The request: Your task is to extract every line from the material below exactly.

::: Supplied material :::

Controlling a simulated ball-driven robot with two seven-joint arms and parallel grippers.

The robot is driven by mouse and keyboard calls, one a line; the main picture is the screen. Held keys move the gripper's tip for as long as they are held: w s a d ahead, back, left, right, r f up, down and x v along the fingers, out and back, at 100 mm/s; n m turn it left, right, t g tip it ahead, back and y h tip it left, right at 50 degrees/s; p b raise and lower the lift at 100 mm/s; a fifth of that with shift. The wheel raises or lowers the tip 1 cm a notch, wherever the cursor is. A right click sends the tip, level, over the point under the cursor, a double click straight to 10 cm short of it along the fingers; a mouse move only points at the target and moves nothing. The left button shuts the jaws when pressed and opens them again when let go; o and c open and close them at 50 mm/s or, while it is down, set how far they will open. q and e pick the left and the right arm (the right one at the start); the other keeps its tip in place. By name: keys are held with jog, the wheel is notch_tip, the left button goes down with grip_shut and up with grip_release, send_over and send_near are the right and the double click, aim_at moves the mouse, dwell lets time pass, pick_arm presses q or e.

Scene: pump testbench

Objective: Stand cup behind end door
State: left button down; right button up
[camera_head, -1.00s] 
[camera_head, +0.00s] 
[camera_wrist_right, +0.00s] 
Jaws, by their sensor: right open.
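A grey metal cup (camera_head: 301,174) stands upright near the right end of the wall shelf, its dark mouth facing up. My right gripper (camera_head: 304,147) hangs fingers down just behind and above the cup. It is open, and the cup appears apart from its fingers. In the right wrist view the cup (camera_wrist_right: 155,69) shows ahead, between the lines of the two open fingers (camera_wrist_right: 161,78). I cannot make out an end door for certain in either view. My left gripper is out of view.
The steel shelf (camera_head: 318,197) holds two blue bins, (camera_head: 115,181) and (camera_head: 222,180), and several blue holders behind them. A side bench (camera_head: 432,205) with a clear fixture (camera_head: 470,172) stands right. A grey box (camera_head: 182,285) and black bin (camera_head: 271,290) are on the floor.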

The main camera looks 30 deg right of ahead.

:::

Problem solution:
Controlling a simulated ball-driven robot with two seven-joint arms and parallel grippers.

The robot is driven by mouse and keyboard calls, one a line; the main picture is the screen. Held keys move the gripper's tip for as long as they are held: w s a d ahead, back, left, right, r f up, down and x v along the fingers, out and back, at 100 mm/s; n m turn it left, right, t g tip it ahead, back and y h tip it left, right at 50 degrees/s; p b raise and lower the lift at 100 mm/s; a fifth of that with shift. The wheel raises or lowers the tip 1 cm a notch, wherever the cursor is. A right click sends the tip, level, over the point under the cursor, a double click straight to 10 cm short of it along the fingers; a mouse move only points at the target and moves nothing. The left button shuts the jaws when pressed and opens them again when let go; o and c open and close them at 50 mm/s or, while it is down, set how far they will open. q and e pick the left and the right arm (the right one at the start); the other keeps its tip in place. By name: keys are held with jog, the wheel is notch_tip, the left button goes down with grip_shut and up with grip_release, send_over and send_near are the right and the double click, aim_at moves the mouse, dwell lets time pass, pick_arm presses q or e.

Scene: pump testbench

Objective: Stand cup behind end door
State: left button down; right button up
[camera_head, -1.00s] 
[camera_head, +0.00s] 
[camera_wrist_right, +0.00s] 
Jaws, by their sensor: right open.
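A grey metal cup (camera_head: 301,174) stands upright near the right end of the wall shelf, its dark mouth facing up. My right gripper (camera_head: 304,147) hangs fingers down just behind and above the cup. It is open, and the cup appears apart from its fingers. In the right wrist view the cup (camera_wrist_right: 155,69) shows ahead, between the lines of the two open fingers (camera_wrist_right: 161,78). I cannot make out an end door for certain in either view. My left gripper is out of view.
The steel shelf (camera_head: 318,197) holds two blue bins, (camera_head: 115,181) and (camera_head: 222,180), and several blue holders behind them. A side bench (camera_head: 432,205) with a clear fixture (camera_head: 470,172) stands right. A grey box (camera_head: 182,285) and black bin (camera_head: 271,290) are on the floor.

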The main camera looks 30 deg right of ahead.

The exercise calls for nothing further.